Output the full listing below exactly as it reads, and skip anything that is a picture.

Information shown:
----

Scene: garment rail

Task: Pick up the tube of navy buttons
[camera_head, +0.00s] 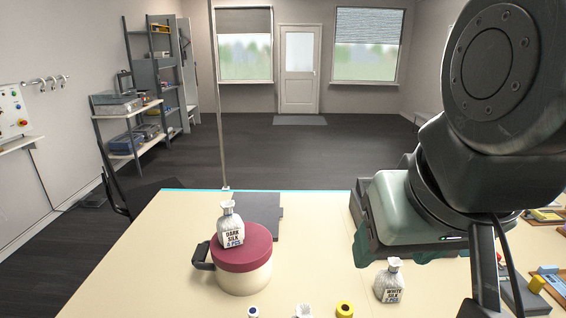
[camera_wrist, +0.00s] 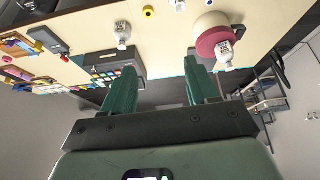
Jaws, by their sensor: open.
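A small round item with a navy top and pale rim (camera_head: 253,312) sits at the bottom edge of the head view, cut off. It may be the tube of navy buttons, but its body is hidden. A similar yellow-topped item (camera_head: 344,308) is to its right, and shows in the wrist view (camera_wrist: 148,11). My gripper (camera_head: 415,260) is at the right of the head view, farther back than these items. In the wrist view its teal fingers (camera_wrist: 160,72) are wide apart with nothing between them.
A white silk bottle (camera_head: 389,282) stands near my gripper, and a white-topped item (camera_head: 304,311) is at the bottom edge. Table space (camera_head: 325,245) between pot and gripper is clear.

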----

Exercise response:
Scene: garment rail

Task: Pick up the tube of navy buttons
[camera_head, +0.00s] 
[camera_wrist, +0.00s] 
Jaws, by their sensor: open.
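A small round item with a navy top and pale rim (camera_head: 253,312) sits at the bottom edge of the head view, cut off. It may be the tube of navy buttons, but its body is hidden. A similar yellow-topped item (camera_head: 344,308) is to its right, and shows in the wrist view (camera_wrist: 148,11). My gripper (camera_head: 415,260) is at the right of the head view, farther back than these items. In the wrist view its teal fingers (camera_wrist: 160,72) are wide apart with nothing between them.
A white silk bottle (camera_head: 389,282) stands near my gripper, and a white-topped item (camera_head: 304,311) is at the bottom edge. Table space (camera_head: 325,245) between pot and gripper is clear.

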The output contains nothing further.